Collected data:
****************************************
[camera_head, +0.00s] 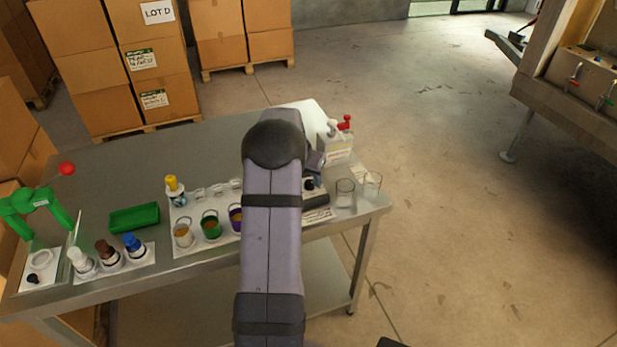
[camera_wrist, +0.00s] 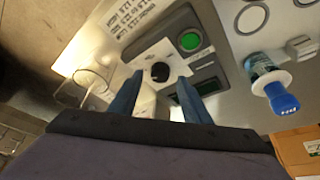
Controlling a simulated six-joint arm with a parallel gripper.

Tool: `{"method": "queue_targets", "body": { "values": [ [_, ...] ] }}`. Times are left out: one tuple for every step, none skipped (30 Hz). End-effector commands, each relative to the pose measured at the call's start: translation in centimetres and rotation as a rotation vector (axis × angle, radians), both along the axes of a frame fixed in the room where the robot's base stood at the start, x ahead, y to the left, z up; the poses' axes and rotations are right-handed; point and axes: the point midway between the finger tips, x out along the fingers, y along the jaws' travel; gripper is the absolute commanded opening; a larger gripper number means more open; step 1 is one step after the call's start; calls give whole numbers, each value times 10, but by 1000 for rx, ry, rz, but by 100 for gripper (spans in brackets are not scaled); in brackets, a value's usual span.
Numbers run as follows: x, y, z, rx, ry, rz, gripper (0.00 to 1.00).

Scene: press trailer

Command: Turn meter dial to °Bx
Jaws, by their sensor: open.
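The meter dial is a small black round knob (camera_wrist: 160,72) on a white plate of the grey meter (camera_wrist: 165,24) in the wrist view. A green button (camera_wrist: 189,40) sits beside the dial. My gripper (camera_wrist: 158,98) is open, its two blue fingers pointing toward the meter face, one to each side of the dial's line. The dial appears between and just beyond the fingertips; I cannot tell whether they touch it. The dial's markings are too small to read. In the head view, my arm hides much of the meter (camera_head: 316,200).
Empty glasses (camera_head: 345,193) stand right of the meter, near the table's edge. Filled cups (camera_head: 211,226) stand to its left. A white canister with a red top (camera_head: 339,147) stands behind. A blue-capped bottle (camera_wrist: 283,95) shows at the right of the wrist view.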

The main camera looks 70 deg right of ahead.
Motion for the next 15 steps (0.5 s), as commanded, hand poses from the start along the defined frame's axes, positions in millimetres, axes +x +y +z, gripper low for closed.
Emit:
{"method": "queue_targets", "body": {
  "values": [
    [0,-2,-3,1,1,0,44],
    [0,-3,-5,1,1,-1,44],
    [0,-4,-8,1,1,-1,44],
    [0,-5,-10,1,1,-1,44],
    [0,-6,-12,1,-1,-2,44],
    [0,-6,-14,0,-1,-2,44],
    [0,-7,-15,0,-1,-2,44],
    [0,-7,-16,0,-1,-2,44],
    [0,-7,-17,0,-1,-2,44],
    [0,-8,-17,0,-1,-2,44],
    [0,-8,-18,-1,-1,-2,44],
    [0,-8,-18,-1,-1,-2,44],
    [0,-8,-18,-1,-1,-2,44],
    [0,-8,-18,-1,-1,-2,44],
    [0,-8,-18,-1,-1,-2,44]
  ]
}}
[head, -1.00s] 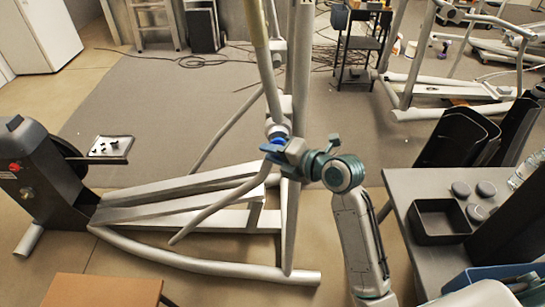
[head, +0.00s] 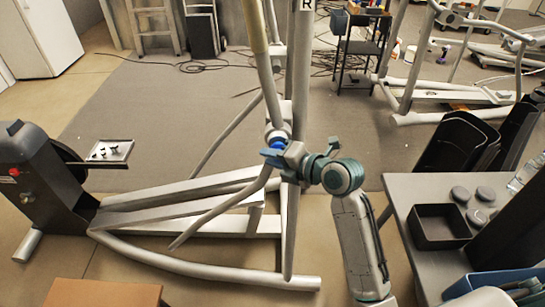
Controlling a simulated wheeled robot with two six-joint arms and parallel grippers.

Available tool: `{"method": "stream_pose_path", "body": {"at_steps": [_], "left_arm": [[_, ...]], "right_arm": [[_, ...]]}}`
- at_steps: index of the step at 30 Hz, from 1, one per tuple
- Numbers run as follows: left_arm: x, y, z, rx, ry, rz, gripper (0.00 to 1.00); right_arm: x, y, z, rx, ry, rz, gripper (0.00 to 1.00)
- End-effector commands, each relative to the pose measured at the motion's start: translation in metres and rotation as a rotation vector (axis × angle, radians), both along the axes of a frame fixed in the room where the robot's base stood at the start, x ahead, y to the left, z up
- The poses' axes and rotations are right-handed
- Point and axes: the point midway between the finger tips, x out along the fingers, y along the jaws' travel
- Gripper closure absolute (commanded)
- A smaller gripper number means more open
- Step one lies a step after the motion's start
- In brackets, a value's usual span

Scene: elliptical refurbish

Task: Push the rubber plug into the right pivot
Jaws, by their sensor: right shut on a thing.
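The right pivot (head: 280,128) is a pale joint with a bright blue ring, low on the upright part of the grey elliptical trainer, below a post marked R. My right gripper (head: 273,153) is at the near side of this pivot, with its blue-grey fingers right by the blue ring. It is shut on a small thing, which I take to be the rubber plug; the fingers hide it almost fully. I cannot tell whether the plug touches or sits in the pivot. My left gripper is not in view.
A grey table (head: 405,188) at the right carries a black tray (head: 438,240) and several dark round discs (head: 461,194). Black shells (head: 452,140) stand behind it. A small tray (head: 109,151) with dark parts is at the left. The floor mat is mostly clear.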

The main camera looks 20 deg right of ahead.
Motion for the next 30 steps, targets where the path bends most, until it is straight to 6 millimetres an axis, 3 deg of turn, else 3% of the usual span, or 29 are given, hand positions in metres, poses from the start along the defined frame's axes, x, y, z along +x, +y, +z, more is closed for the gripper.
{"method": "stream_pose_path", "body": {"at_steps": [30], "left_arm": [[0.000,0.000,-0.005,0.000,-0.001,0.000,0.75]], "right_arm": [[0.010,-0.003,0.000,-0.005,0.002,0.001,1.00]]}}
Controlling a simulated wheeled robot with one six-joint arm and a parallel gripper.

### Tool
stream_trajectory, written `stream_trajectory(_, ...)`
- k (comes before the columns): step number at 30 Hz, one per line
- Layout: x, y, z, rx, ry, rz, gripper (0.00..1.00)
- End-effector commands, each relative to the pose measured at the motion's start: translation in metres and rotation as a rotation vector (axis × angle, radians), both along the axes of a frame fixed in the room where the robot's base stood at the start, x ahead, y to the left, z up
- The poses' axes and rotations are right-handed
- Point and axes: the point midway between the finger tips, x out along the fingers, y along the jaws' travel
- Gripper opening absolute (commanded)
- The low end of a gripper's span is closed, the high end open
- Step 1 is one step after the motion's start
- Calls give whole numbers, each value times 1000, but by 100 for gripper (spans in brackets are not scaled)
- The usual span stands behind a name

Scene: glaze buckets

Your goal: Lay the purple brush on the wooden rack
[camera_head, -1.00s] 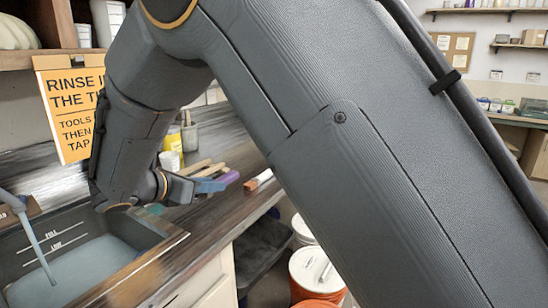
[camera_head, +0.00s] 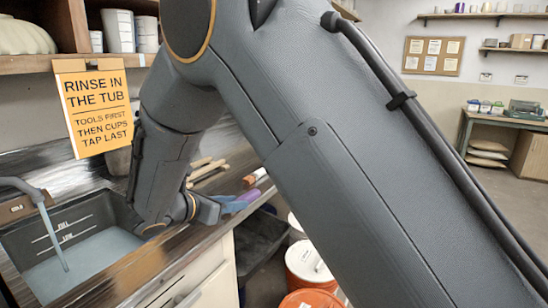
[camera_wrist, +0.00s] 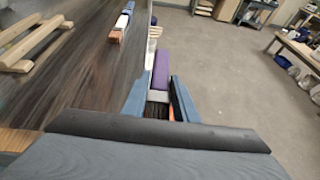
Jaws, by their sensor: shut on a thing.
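My gripper (camera_head: 222,208) is low at the front edge of the counter, right of the sink. It also shows in the wrist view (camera_wrist: 160,100), its two blue-grey fingers shut on the purple brush (camera_wrist: 161,68). The brush points away from the gripper, along the counter's edge. Its purple part shows in the head view (camera_head: 246,196); the part between the fingers is mostly hidden. The wooden rack (camera_wrist: 22,45), pale slats on the counter, lies left of the brush in the wrist view. In the head view the rack (camera_head: 208,172) is behind the gripper, partly hidden by my arm.
A white, blue and orange-brown block (camera_wrist: 121,22) lies on the counter near its edge. The sink (camera_head: 75,240) holds cloudy water under a running tap. Orange buckets (camera_head: 308,265) stand below the counter. Open floor (camera_wrist: 235,80) lies to the right.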

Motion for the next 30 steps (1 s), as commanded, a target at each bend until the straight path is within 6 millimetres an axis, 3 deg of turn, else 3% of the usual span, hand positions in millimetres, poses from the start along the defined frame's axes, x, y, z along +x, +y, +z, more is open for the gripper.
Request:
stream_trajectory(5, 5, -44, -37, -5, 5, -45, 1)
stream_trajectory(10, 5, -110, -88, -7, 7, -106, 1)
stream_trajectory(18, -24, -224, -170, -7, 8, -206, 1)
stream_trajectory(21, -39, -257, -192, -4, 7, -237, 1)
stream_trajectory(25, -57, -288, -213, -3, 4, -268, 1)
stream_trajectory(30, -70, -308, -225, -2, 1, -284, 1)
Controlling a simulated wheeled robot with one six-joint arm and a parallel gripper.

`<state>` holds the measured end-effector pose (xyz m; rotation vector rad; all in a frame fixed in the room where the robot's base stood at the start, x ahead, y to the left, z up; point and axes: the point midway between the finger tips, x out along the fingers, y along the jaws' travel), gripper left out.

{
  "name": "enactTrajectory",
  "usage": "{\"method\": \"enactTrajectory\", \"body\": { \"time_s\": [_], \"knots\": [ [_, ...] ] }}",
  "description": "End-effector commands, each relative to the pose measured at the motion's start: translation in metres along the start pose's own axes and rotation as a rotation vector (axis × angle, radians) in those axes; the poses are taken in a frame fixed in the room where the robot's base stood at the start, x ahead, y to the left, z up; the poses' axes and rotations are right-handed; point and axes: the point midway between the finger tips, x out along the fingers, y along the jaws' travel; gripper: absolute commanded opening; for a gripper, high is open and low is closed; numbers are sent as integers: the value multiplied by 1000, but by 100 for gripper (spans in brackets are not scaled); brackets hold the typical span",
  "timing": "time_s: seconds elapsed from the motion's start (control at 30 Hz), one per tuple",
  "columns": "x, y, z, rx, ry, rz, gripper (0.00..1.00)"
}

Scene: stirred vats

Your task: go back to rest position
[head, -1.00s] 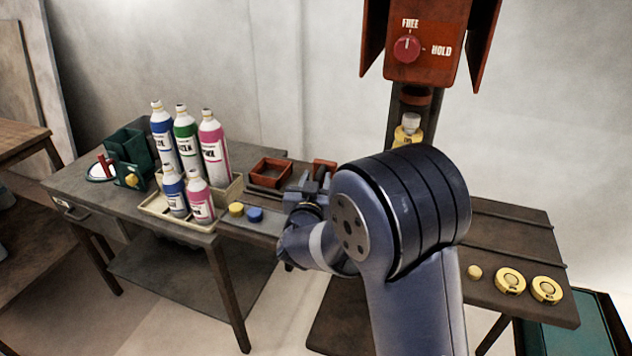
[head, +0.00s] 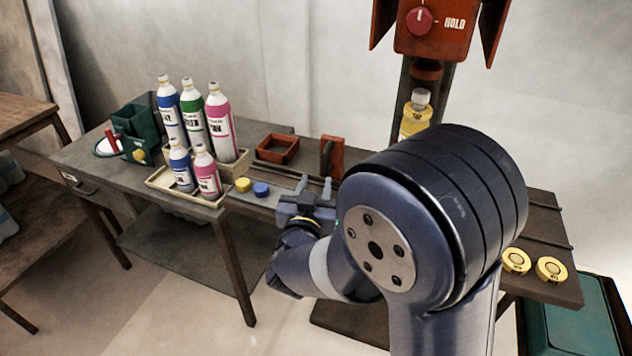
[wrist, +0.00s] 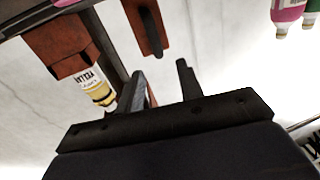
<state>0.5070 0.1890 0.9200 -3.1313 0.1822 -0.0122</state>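My gripper (head: 315,185) is in the middle of the head view, above the front edge of the table and right of the yellow and blue caps. In the wrist view my gripper (wrist: 162,80) shows two separated fingers with nothing between them. My arm's large joint covers part of the table behind and right of it.
A red box (head: 277,150) and an upright red piece (head: 332,155) stand beyond my gripper. A yellow bottle (head: 413,120) is under the red dial unit (head: 432,35).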

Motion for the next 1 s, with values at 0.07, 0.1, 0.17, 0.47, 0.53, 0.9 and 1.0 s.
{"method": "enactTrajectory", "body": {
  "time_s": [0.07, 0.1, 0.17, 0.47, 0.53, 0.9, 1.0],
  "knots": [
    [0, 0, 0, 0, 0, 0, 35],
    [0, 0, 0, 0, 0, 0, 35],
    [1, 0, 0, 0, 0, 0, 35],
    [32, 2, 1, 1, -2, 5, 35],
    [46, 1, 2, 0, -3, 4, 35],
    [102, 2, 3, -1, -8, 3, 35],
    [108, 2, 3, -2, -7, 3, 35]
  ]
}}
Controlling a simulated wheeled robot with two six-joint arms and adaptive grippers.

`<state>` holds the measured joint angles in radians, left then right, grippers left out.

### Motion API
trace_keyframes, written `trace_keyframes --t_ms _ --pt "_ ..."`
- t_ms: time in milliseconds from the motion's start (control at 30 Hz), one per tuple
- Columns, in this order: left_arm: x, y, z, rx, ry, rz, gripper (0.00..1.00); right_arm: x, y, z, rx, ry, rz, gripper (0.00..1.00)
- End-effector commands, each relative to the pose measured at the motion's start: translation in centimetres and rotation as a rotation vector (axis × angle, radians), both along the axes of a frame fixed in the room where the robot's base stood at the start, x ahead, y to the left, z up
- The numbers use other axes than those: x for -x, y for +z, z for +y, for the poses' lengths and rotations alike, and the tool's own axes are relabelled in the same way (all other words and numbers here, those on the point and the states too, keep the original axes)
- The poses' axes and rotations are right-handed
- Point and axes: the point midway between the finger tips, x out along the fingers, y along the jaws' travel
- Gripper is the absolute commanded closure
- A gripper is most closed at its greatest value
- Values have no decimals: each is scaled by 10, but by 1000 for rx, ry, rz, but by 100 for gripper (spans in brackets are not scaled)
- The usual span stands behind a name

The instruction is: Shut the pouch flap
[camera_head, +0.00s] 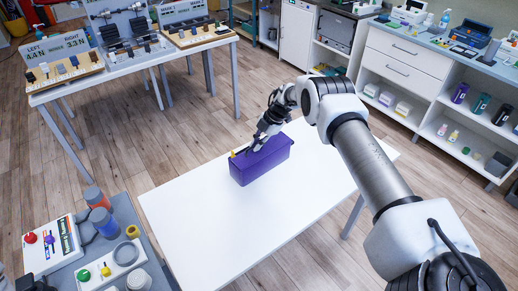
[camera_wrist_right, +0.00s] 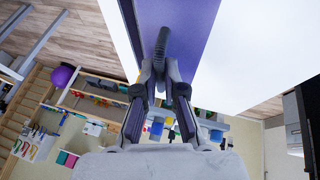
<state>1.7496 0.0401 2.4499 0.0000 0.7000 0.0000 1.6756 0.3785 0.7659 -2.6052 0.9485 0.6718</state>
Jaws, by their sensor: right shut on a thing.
****************************************
## [YOUR INSTRUCTIONS]
Your task is to return the lines above, from the first one up to and including the line containing "Command: Turn meter dial to °Bx", minus any pictures.

## [THE COMPLETED TASK]
[camera_head, +0.00s] 
[camera_wrist, +0.00s] 
Controlling a simulated six-joint arm with a parallel gripper.

Tool: `{"method": "queue_targets", "body": { "values": [ [_, ...] ] }}`. Times are left out: one tuple for every step, none skipped (30 Hz). End-effector commands, each relative to the pose measured at the call's start: translation in centimetres and rotation as a rotation vector (axis × angle, radians), both along the axes of a frame fixed in the room where the robot's base stood at the start, x ahead, y to the left, z up; the poses' axes and rotations are right-handed; point and axes: the point midway between the finger tips, x out along the fingers, y along the jaws' travel; gripper is the absolute commanded opening; a larger gripper number means more open; step 1 is one step after the call's start; calls give whole numbers, each value times 10, but by 1000 for rx, ry, rz, but by 100 for gripper (spans in brackets are not scaled); in brackets, a value's usual span.
Numbers run as follows: x, y, z, rx, ry, rz, gripper (0.00 to 1.00).

Scene: press trailer

Command: Turn meter dial to °Bx

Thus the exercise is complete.